WASHINGTON — President Barack Obama on Wednesday called for a one-third cut in oil imports by 2020, part of a plan he says will reduce U.S. dependence on foreign petroleum.
With rising gasoline prices at home and political turmoil throughout the Middle East, Obama sought in a speech at Georgetown University to rally Americans — and bickering lawmakers — behind a program that draws equally from energy savings and increases in energy production.
"We've been down this road before," Obama said, acknowledging that past presidents have made similar calls for greater energy independence. But, he added, "we can't rush to action when gas prices are high and then hit the snooze button when prices are low again."
Most facets of his proposals are familiar. The president proposed wider use of natural gas, including incentives to use it to fuel fleet vehicles such as city buses. He backed greater production of biofuels and vowed to establish at least four commercial scale refineries producing cellulosic ethanol or advanced biofuels within the next two years. He also pledged to establish higher fuel efficiency standards for heavy trucks, just as he did for passenger vehicles early in his administration.
Obama also urged oil companies to make greater use of the federal leases both onshore and offshore to prop up domestic oil output. The oil industry and GOP lawmakers have been loudly complaining about delays in the permitting of offshore drilling in recent months.
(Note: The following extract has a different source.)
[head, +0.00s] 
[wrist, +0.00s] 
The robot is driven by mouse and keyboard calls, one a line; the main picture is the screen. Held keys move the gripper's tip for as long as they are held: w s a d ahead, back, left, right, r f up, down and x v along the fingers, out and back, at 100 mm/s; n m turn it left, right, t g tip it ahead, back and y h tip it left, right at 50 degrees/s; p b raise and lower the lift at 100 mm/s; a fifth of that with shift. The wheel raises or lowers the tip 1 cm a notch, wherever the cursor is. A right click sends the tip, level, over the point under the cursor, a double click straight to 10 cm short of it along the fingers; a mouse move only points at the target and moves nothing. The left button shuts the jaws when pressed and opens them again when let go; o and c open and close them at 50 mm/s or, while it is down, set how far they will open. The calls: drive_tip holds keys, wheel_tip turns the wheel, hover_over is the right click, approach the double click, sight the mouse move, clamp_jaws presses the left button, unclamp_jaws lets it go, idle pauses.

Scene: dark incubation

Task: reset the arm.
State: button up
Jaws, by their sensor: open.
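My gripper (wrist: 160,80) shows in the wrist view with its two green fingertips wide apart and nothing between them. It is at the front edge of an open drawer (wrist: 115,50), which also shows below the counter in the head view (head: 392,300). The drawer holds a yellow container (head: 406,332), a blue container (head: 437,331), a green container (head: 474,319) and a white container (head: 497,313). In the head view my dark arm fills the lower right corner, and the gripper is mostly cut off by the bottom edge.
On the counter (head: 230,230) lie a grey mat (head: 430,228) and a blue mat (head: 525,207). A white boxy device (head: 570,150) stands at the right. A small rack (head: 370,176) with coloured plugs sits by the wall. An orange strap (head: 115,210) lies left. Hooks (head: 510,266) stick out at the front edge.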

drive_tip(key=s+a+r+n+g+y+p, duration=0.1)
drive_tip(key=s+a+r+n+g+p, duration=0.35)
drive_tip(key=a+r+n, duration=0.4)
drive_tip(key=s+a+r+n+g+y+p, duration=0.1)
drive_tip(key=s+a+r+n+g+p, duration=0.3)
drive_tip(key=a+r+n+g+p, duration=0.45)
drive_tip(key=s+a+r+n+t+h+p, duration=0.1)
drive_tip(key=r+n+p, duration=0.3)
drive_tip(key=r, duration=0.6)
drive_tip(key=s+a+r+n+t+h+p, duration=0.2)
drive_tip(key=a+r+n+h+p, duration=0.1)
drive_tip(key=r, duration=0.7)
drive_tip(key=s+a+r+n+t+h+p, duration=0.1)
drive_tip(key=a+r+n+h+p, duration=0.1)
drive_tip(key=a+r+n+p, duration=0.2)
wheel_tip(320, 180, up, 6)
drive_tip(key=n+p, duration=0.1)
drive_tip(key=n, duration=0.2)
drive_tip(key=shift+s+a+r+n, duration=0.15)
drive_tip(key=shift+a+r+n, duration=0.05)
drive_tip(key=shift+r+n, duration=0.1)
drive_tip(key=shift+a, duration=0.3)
But an irked administration, which had pledged tougher scrutiny of drilling applications after last year's massive Gulf of Mexico oil spill, fired back Tuesday with an Interior Department report that revived earlier debates about whether oil companies were exploiting the leases they already have.
"We just spent all that time, energy and money trying to clean up a big mess," Obama said. "I don't know about you, but I don't have amnesia. I remember these things. I think it's important that we prevent something like that from happening again."
He also embraced nuclear power as a critical part of America's energy future, despite increased safety concerns after the earthquake and tsunami in Japan that severely damaged a nuclear power plant there. He vowed a thorough safety review of all U.S. plants, incorporating lessons learned from Japan, but said nuclear power still holds enormous potential for the United States.
"We can't simply take it off the table," Obama said.
Information from the Associated Press was used in this report.